- _INPUT MATERIAL_

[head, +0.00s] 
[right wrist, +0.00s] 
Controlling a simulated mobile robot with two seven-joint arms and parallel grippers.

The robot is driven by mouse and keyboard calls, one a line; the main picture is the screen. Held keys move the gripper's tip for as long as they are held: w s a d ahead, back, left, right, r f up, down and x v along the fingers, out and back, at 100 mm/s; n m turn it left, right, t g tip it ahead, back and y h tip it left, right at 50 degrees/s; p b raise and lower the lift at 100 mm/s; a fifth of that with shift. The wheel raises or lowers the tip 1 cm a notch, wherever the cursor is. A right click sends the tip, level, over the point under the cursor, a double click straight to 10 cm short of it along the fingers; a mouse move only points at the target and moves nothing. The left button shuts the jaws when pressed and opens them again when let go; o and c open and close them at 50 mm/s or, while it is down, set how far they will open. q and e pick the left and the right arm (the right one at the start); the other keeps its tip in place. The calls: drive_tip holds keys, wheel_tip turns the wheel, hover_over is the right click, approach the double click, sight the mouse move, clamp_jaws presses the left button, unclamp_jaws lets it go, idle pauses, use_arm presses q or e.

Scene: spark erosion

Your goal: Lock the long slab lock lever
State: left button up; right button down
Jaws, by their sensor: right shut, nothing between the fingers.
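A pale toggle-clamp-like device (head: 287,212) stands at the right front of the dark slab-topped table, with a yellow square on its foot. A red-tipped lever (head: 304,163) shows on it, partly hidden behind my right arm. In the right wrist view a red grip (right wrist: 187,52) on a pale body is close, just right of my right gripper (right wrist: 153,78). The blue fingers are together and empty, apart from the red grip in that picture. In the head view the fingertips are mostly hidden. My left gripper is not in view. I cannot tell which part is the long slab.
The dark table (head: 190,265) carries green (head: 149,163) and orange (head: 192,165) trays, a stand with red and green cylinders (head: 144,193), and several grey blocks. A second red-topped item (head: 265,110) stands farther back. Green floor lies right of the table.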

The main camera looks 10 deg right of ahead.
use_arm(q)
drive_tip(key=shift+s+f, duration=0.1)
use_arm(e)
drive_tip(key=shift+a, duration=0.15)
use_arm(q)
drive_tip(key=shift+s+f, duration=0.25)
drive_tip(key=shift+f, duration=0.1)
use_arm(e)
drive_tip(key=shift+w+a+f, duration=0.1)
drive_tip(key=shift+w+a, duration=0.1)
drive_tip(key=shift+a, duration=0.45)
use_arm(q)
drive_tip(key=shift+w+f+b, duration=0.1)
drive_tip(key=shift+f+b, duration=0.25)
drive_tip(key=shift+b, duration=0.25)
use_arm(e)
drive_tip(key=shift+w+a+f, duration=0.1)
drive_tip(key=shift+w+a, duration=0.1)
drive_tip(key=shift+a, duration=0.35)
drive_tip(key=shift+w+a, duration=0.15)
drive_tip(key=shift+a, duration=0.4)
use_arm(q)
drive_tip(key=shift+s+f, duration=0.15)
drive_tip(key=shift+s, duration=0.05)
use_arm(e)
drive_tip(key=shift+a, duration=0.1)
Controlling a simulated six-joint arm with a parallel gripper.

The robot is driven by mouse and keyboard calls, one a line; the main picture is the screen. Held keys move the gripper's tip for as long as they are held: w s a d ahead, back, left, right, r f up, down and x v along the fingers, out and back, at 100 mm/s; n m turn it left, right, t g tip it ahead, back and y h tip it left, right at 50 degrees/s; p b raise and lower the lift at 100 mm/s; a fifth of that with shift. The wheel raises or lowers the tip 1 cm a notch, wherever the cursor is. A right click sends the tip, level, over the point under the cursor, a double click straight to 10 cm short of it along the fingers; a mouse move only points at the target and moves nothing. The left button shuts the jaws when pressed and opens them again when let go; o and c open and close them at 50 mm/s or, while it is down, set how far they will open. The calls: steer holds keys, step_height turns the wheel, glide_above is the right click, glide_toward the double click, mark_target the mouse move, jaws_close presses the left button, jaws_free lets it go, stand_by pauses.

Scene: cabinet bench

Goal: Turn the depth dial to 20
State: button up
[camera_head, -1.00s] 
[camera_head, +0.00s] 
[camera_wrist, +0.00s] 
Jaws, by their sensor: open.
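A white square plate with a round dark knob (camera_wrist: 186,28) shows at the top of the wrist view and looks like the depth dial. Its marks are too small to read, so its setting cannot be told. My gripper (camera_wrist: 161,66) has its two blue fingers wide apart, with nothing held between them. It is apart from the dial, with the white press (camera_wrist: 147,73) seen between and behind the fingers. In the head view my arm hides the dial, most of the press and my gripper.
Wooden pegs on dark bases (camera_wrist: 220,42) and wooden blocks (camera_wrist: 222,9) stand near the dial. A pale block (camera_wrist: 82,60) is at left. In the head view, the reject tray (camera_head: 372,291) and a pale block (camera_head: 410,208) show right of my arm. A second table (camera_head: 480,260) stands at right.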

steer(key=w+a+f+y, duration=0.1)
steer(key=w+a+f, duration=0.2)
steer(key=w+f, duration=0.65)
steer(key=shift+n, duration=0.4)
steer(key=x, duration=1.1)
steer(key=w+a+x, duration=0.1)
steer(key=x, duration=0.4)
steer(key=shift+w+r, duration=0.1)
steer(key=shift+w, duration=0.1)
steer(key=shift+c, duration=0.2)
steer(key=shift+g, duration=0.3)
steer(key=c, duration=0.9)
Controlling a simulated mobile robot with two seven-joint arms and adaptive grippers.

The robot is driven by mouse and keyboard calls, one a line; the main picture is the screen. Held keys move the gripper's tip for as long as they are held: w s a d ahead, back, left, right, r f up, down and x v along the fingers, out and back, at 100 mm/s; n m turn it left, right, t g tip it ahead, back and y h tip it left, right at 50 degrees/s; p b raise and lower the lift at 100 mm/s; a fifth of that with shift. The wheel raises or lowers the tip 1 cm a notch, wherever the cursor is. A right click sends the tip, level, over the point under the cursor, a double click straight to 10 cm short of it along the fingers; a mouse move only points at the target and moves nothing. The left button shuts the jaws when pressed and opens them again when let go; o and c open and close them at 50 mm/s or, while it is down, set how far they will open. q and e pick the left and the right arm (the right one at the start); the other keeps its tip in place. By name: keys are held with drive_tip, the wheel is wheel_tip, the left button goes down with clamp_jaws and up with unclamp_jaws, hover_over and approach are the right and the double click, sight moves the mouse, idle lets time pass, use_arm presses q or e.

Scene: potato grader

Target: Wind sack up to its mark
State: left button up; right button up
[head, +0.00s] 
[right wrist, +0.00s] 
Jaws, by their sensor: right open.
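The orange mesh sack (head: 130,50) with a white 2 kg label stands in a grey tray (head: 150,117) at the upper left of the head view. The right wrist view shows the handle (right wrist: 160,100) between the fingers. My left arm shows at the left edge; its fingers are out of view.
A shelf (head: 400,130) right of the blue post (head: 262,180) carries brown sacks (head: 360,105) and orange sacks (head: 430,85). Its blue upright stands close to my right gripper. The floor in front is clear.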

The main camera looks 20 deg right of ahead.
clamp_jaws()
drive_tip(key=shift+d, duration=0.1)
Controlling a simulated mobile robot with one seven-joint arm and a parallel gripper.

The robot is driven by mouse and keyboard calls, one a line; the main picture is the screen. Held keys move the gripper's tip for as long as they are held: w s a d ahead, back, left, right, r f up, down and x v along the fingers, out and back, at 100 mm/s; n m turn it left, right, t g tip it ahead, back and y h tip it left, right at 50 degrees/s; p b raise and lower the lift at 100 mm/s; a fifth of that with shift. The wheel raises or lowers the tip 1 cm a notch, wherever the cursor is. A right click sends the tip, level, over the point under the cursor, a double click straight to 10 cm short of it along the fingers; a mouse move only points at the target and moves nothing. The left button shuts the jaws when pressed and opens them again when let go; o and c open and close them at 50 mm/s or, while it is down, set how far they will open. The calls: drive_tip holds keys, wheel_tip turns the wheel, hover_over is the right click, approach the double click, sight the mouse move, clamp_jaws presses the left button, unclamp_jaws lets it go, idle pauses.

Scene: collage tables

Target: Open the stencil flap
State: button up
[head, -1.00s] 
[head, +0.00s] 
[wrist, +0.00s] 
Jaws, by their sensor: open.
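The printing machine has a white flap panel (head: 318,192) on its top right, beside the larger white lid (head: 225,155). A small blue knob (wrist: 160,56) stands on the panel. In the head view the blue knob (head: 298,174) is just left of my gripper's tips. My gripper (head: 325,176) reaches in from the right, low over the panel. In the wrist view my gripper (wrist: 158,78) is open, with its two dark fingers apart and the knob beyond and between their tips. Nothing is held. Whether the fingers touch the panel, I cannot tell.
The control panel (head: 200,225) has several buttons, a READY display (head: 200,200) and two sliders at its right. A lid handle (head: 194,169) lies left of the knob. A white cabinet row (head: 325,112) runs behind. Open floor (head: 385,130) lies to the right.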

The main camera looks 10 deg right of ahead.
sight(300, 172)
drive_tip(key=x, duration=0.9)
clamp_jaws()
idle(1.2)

- _WHAT IS REQUIRED_
Identify each line in the entries with the word "seven" and copy it.

- _THE COMPLETED TASK_
Controlling a simulated mobile robot with two seven-joint arms and parallel grippers.
Controlling a simulated mobile robot with two seven-joint arms and adaptive grippers.
Controlling a simulated mobile robot with one seven-joint arm and a parallel gripper.

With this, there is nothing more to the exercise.